Last year I posted a blog entry comparing VMware ESX Server and Microsoft Hyper-V. Since not many companies had been able to perform a head to head comparison and gone through (or attempted to go through) the process to do it, I had gathered some performance data from a few different tests that were run on similar hardware and was able to draw some comparisons between the two Hypervisors.
Looking back, I feel that I need to update this blog, but instead of updating the original blog, I am posting this new entry.
Since this blog post, there have been a few comparisons that have been posted that do have head to head comparisons with VMware ESX Server and Hyper-V. Project VRC (Virtual Reality Check) has made some comparisons based on Desktop Workloads, and Virtualization Review posted an article comparing the different Hypervisors as well. Now some of these are contentious, and the benchmarking guidance that VMware gives is important as seen by their response, but the fact of the matter remains, they Hypervisors performed comparably.

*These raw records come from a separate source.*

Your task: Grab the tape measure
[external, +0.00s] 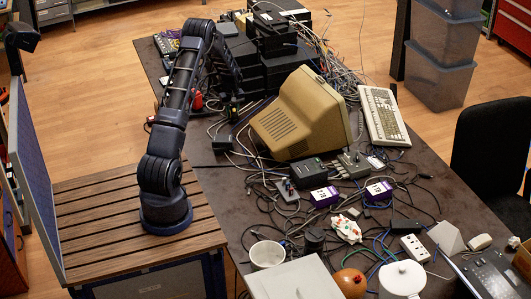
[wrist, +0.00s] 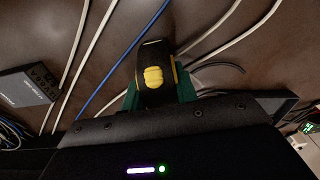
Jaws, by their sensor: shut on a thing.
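The tape measure (wrist: 153,77), black with yellow parts, shows in the wrist view at the upper middle. My gripper (wrist: 158,88) is shut on it, with a green finger touching each side. The brown table top and cables show behind it. I cannot tell whether it rests on the table or is just above it. In the external view my arm bends over the far left part of the table.
White and blue cables run close around my gripper. A small dark box (wrist: 27,85) lies at left in the wrist view. Black stacked equipment (external: 290,68), a beige monitor (external: 300,115) and a keyboard (external: 384,116) crowd the table. A white mug (external: 267,255) stands nearer.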

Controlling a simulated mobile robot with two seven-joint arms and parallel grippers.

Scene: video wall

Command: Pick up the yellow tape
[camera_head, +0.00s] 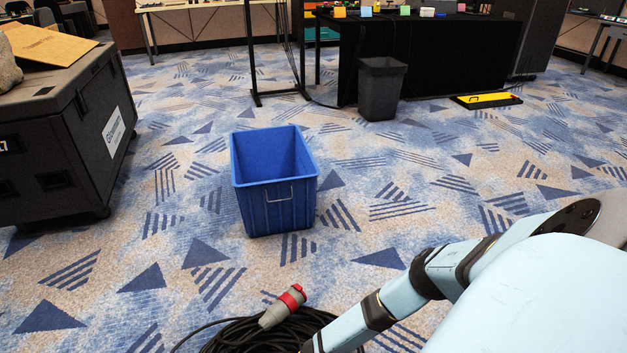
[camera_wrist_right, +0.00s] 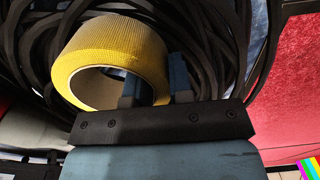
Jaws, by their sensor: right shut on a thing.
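The yellow tape (camera_wrist_right: 110,45) is a roll with a ribbed outer face and a pale inner side, seen in the right wrist view. My right gripper (camera_wrist_right: 155,74) is shut on its wall, with one finger inside the ring and the other outside. Dark coiled cable lies behind the roll. The tape is not visible in the head view, where my right arm reaches down past the bottom edge and its gripper is out of frame. My left gripper is in neither view.
A coiled black cable (camera_head: 232,335) with a red and grey plug (camera_head: 283,307) lies by my right arm. A blue bin (camera_head: 279,212) stands on open carpet. A black case (camera_head: 50,190) is at left, a dark waste bin (camera_head: 381,100) farther back.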

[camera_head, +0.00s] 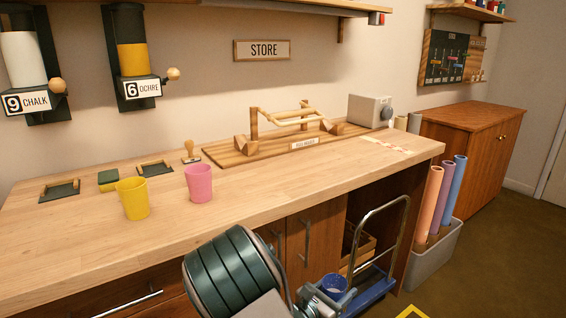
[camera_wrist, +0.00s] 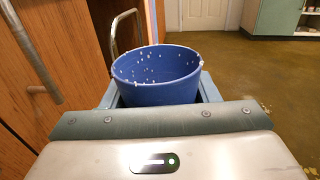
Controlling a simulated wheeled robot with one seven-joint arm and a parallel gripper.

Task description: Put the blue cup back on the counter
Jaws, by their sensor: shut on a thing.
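The blue cup (camera_head: 335,285) is held in my gripper (camera_head: 325,296), below the counter's top and in front of its cabinet doors. In the wrist view the blue cup (camera_wrist: 157,90) is upright between the fingers, with its open rim up and white specks on its inner wall. My gripper is shut on it; the cup's lower part is hidden by the gripper. The wooden counter (camera_head: 270,205) runs along the wall. A yellow cup (camera_head: 133,200) and a pink cup (camera_head: 200,184) stand on it.
A blue platform trolley (camera_head: 372,292) with a tall metal handle stands close by the cup, to the right. A grey bin (camera_head: 434,257) of rolled tubes is farther right. A wooden rack (camera_head: 275,146) stands at the counter's back. The counter's front right is mostly clear.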

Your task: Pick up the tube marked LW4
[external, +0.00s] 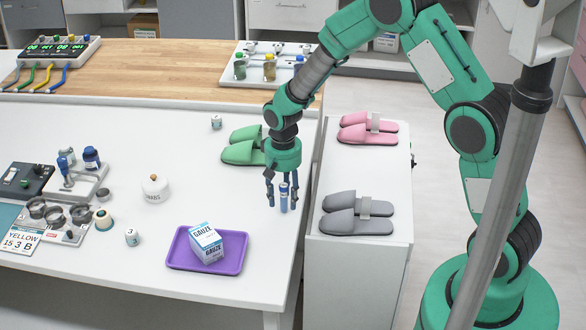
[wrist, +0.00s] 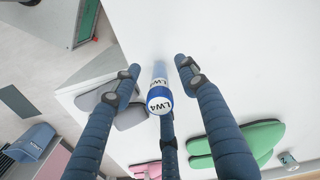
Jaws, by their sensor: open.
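The tube marked LW4 (wrist: 159,98) stands in the wrist view with its blue-rimmed white cap facing the camera. In the external view the blue and white tube (external: 284,198) stands upright near the right edge of the white table (external: 140,265). My gripper (external: 283,203) points down over the tube, with its fingers spread around it. In the wrist view my gripper (wrist: 160,88) is open, with fingers on both sides of the tube and one below it in the picture. I see gaps between the side fingers and the tube.
A purple tray (external: 178,255) with a gauze box (external: 207,243) lies left of my gripper. Green slippers (external: 243,153) lie just behind it. A lower white cabinet (external: 350,262) to the right bears grey slippers (external: 345,212) and pink slippers (external: 367,130). The table between tray and green slippers is clear.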

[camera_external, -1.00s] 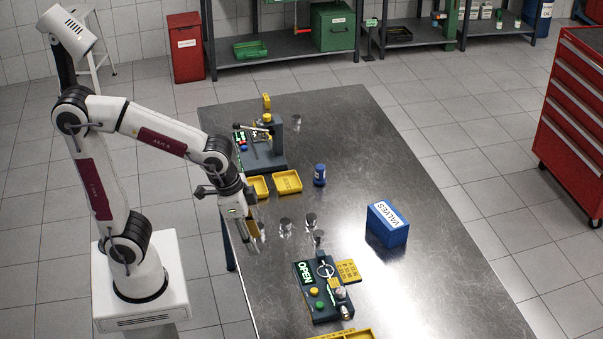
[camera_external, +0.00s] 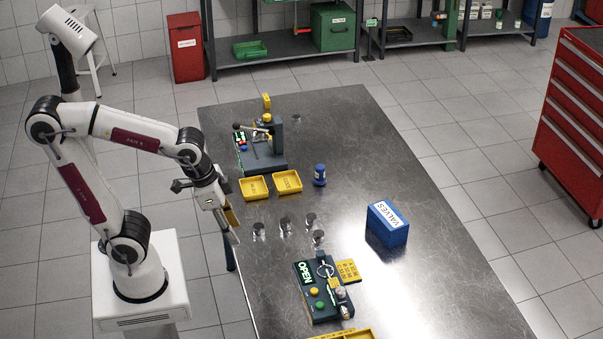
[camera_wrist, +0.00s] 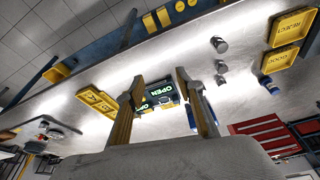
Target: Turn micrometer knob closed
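The micrometer station (camera_external: 322,290) is a dark base on the near part of the metal table. Its display reads OPEN in green, and green and yellow buttons sit beside it. Small silvery round parts (camera_external: 344,311) show at its near right end; which one is the knob I cannot tell. My gripper (camera_external: 230,232) is at the table's left edge, well apart from the station. In the wrist view my gripper (camera_wrist: 159,82) has its fingers apart with nothing between them.
Several metal cylinders (camera_external: 285,224) stand between my gripper and the station. A blue VALVES box (camera_external: 388,224) stands to the right. Two yellow trays (camera_external: 254,189), a blue bottle (camera_external: 320,175) and another dark fixture (camera_external: 262,155) are farther back.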

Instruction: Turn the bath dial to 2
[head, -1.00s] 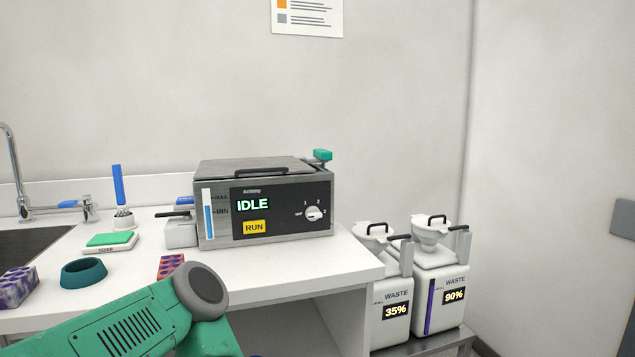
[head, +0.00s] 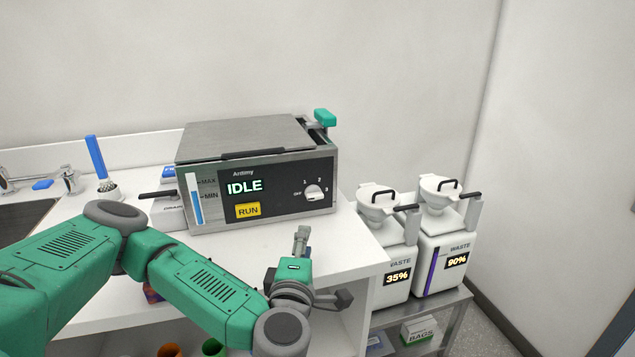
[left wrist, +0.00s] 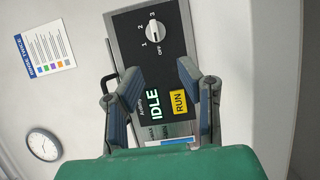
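The bath (head: 250,218) is a grey metal box with a black front panel on the counter in the head view. Its white round dial (head: 314,193) is at the panel's right, with OFF, 1, 2 and 3 around it. The dial's bar looks roughly level; I cannot tell its exact setting. The dial also shows in the left wrist view (left wrist: 155,31), beyond the fingertips. My left gripper (head: 302,233) is below and in front of the dial, apart from it. In the left wrist view its fingers (left wrist: 159,67) are spread and empty. My right gripper is not in view.
The bath's display reads IDLE above a yellow RUN button (head: 247,210). A green-handled part (head: 325,118) stands at its back right. Two waste containers (head: 397,262) (head: 444,250) stand right of the counter. The counter (head: 345,240) is clear before the dial.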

I was looking at my previous blog, and reading the comments, and I think this blog should be updated. Some people, in the comments, are saying I am comparing Apples with Oranges in this post as there were a LOT of variables that were different between the two runs. The main differences (as noted at the end of the blog, and in the papers) were that the computers were very similar (same processor and same amount of RAM), but different (different numbers of DIMMs, and possibly different bus speeds), AND that the versions of vConsolidate were different. With the aforementioned, and the release of vSphere 4 and Windows Server 2008 R2 Hyper-V, the comparison below is probably not correct today. If you compared the versions mentioned in the post, you would probably see similar results, but BOTH companies have made major improvements in their Virtualization Technology, so take this blog for what it was (a sampling at the time), and hopefully, we will see some performance data comparing Microsoft and VMware in an independent Head to Head comparison. When we do, what we will probably see is that both products will beat the other in some capabilities, and lose to the other in others.
What really matters is that ANY company can benefit from virtualization NO MATTER WHICH vendor they choose, and if you aren't virtualizing START.